I regret that today’s article by Natasha Roy, “Tisch New Theatre Runs Into Drama,” gave a misleading accounting of how the Tisch New Theater came to be suspended by the Tisch Undergraduate Student Council (TUSC).
The story suggests that TNT was suspended because of two seemingly minor instances of rule breaking. In fact, not only were there other incidents that went unmentioned in the story, just as importantly TNT exhibited a pattern not just of breaking the rules, but also of being untruthful and unwilling to be accountable.
When the club attempted to reserve a room at the Gallatin school for auditions, they were informed that Tisch clubs were not permitted to do so. They then had a Gallatin student book a room – claiming it was for a “study group” – but instead filled it to twice the room’s capacity, prompting complaints from many in the Gallatin community. This led to their probation.
While on probation, TNT knowingly rented a truck from an unauthorized vendor. They then denied it. The truth only emerged when an administrator contacted the student whose name was on the receipt.

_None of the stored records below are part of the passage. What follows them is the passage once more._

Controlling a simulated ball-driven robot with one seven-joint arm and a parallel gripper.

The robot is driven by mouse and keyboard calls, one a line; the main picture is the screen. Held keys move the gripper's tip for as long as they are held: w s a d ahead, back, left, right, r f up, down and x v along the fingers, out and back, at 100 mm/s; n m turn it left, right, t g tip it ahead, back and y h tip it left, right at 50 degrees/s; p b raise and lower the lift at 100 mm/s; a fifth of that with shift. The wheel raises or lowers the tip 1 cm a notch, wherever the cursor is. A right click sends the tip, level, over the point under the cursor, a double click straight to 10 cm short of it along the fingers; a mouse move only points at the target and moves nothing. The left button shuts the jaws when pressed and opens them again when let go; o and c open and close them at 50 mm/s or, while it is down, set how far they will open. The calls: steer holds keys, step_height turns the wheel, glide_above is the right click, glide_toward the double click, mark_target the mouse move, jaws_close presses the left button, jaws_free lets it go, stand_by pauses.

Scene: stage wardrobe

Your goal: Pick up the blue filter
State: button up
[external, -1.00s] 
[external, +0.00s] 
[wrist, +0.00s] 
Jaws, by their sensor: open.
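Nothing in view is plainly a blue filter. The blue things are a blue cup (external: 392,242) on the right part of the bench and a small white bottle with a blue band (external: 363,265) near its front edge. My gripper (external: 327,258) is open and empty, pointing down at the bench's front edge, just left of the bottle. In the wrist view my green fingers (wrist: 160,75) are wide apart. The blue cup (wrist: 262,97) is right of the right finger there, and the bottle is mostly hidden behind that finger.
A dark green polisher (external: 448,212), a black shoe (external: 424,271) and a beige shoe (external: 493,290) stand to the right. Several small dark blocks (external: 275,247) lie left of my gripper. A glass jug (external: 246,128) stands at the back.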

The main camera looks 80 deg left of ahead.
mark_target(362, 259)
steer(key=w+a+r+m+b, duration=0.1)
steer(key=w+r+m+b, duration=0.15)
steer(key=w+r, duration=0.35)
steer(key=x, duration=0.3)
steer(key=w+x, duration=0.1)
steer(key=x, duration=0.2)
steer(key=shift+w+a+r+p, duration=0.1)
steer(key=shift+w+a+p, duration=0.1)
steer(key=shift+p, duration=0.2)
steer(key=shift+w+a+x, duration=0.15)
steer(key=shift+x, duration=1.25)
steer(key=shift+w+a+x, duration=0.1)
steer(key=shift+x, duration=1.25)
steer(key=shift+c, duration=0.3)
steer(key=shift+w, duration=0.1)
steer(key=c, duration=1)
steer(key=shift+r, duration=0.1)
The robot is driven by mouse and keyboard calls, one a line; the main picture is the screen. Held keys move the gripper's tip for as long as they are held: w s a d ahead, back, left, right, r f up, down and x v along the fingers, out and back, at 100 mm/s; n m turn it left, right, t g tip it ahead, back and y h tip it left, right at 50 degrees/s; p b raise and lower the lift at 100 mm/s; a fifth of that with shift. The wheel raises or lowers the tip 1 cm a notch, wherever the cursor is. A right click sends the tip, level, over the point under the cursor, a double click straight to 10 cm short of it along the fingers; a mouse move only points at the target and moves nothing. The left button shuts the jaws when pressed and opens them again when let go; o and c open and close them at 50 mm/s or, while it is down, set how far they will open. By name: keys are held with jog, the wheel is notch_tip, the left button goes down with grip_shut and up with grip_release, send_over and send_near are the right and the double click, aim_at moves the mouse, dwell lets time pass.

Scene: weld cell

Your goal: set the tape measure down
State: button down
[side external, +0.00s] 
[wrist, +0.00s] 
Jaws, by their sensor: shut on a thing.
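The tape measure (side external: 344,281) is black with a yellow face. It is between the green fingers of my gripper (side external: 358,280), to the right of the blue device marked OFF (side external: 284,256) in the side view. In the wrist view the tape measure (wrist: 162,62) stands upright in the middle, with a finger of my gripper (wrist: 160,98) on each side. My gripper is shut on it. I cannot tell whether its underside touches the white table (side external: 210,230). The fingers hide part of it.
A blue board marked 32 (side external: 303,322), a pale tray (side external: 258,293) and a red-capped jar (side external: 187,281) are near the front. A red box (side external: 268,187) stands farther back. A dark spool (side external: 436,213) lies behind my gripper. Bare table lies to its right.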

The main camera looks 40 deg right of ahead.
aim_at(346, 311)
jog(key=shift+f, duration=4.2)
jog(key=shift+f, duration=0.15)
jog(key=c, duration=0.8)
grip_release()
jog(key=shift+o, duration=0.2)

As TNT was already on probation, TUSC decided that suspension was the appropriate response. Tisch administrators upheld that decision on the grounds that TNT had received a fair hearing.
No one denies that TNT serves a worthy purpose within the NYU community. And we understand that college is a learning environment, and that making mistakes is part of the learning. But we expect that when students make mistakes, they will own up and take responsibility so as to learn from them, instead of trying to deflect blame. Unfortunately, judging by some quotes in today’s article, it appears as though that lesson may still not be registering.
In the spirit of acknowledging errors, let me note one my own: I had previously indicated that drama chair Rubén Polendo would serve as the next faculty advisor to the TNT. Mr. Polendo has met with TNT’s leadership to discuss how drama can better support the TNT going forward, but the actual advisor has not yet been determined.